Atomicity and coherence
  All operations are atomic, and synchronous and asynchronous operations are
  fully coherent.

Distributed queries
  You can distribute your queries among several servers, and this is entirely
  done on the client side. To do this, you should add each server (identified
  by their port numbers) to the connection **before beginning to interact with
  them**.


For all examples we will assume that you have three servers running in your
network, in ports 11, 12 and 13.


The Python module
------------------

The Python module it's quite easy to use, because its interface is very
similar to a dictionary. It has similar limitations regarding the key (it must
be an object you can use as a key in a dictionary), and the values must be
pickable objects (see the *pickle* module documentation for more information).
In short, you should only use number, strings or tuples as keys, and simple
objects as values, unless you know what you are doing.

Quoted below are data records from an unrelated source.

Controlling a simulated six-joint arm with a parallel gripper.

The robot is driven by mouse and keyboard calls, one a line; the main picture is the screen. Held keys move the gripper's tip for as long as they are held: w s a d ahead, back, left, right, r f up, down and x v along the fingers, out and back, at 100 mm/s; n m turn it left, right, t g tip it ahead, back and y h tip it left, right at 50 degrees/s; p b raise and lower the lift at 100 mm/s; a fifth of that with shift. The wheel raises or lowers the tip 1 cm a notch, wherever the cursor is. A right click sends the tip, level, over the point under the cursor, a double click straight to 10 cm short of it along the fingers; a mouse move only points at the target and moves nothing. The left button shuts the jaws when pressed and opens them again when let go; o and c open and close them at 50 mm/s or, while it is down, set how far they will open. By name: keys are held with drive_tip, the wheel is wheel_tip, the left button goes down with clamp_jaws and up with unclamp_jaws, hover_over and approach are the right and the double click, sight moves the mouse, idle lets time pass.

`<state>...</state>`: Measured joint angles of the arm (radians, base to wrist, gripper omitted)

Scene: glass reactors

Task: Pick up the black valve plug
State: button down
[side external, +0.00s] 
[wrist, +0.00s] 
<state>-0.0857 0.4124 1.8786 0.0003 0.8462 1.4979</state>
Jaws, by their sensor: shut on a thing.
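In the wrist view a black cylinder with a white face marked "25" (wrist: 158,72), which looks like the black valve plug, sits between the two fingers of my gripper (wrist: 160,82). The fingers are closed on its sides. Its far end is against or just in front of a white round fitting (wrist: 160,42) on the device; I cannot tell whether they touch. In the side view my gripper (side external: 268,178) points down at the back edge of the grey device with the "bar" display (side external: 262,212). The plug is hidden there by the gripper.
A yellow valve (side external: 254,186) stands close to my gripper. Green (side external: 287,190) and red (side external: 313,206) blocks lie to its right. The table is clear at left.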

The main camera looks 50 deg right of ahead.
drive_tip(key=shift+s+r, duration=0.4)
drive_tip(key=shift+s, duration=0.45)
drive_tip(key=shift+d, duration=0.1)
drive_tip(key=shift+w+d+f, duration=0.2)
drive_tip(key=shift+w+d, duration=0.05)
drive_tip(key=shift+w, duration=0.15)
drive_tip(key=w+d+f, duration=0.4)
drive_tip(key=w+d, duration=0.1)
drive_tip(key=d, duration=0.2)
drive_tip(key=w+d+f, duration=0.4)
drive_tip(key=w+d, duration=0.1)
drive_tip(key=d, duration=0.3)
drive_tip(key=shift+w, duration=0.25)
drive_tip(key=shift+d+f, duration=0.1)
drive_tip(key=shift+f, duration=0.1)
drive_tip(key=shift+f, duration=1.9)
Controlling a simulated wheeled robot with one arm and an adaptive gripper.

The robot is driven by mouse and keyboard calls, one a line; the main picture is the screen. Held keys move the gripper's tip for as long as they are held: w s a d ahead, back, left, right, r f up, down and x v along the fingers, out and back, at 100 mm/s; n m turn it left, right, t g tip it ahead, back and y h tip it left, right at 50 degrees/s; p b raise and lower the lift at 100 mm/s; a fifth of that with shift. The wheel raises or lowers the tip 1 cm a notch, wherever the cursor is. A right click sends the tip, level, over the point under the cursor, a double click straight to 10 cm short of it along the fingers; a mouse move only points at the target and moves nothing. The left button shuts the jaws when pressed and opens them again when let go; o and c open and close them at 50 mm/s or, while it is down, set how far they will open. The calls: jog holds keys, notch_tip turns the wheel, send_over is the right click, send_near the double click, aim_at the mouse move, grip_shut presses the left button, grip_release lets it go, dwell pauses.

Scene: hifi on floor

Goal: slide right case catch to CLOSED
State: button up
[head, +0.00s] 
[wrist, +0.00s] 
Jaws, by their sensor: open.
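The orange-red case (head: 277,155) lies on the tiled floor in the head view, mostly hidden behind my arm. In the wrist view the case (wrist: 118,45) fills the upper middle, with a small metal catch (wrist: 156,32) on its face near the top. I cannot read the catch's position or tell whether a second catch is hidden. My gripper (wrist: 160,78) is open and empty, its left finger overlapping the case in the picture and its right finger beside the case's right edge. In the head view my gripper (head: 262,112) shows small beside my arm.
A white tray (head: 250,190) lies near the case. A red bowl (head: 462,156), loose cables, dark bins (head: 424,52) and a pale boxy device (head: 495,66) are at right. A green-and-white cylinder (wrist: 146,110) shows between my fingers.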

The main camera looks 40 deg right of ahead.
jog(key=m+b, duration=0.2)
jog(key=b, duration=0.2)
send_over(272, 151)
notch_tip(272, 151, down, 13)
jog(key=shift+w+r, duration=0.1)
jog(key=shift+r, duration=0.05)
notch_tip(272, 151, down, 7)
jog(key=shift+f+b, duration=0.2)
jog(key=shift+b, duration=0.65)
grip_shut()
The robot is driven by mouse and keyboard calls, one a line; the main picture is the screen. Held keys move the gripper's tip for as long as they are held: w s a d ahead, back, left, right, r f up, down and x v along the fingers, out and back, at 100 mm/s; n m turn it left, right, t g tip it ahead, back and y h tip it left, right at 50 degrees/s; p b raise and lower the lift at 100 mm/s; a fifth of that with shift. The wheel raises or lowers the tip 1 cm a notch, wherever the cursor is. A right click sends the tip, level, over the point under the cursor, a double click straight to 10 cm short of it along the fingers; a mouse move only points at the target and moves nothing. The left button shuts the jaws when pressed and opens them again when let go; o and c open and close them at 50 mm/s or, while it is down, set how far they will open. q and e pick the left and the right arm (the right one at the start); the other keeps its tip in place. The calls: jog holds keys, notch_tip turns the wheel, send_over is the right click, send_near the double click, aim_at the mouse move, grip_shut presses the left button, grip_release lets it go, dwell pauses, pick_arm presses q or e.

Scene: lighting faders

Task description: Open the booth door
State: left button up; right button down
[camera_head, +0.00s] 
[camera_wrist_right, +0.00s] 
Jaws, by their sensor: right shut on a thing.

To start a connection to the servers, you must first decide which mode you are
going to use: the normal database-backed mode, database-backed with
synchronous access, or cache only. Let's say you want to use the normal mode
and connect to the server at port 11, and then add the other two servers::

  import nmdb
  db = nmdb.DB(11)
  db.add_server(12)
  db.add_server(13)

Now you're ready to use it. Let's suppose you want to write a recursive
function to calculate the factorial of a number. But before doing the
calculation, you can check if the previous factorial already is in the
database to avoid recalculating it::

  def fact(n):
      if n == 1:
          return 1
      if db.has_key(n):
          return db[n]

      result = n * fact(n - 1)
      db[n] = result
      return result

That was easy, wasn't it? You can use the same trick for SQL queries, complex
distributed calculations, geographical data processing, whatever you want.

Now let's have some fun and do something a little advanced: a decorator for a
distributed function cache. If Python magic scares you, look away and skip to
the next section.

Some functions (usually the mathematical ones) have the property that the
value they return depends only on the parameters, and not on the context.  So
they can be cached, using the parameters as keys, with the function's result
as their associated values. Applying this technique is commonly known as
*memoization*, and when we apply it to a function we say we're *memoizing* it.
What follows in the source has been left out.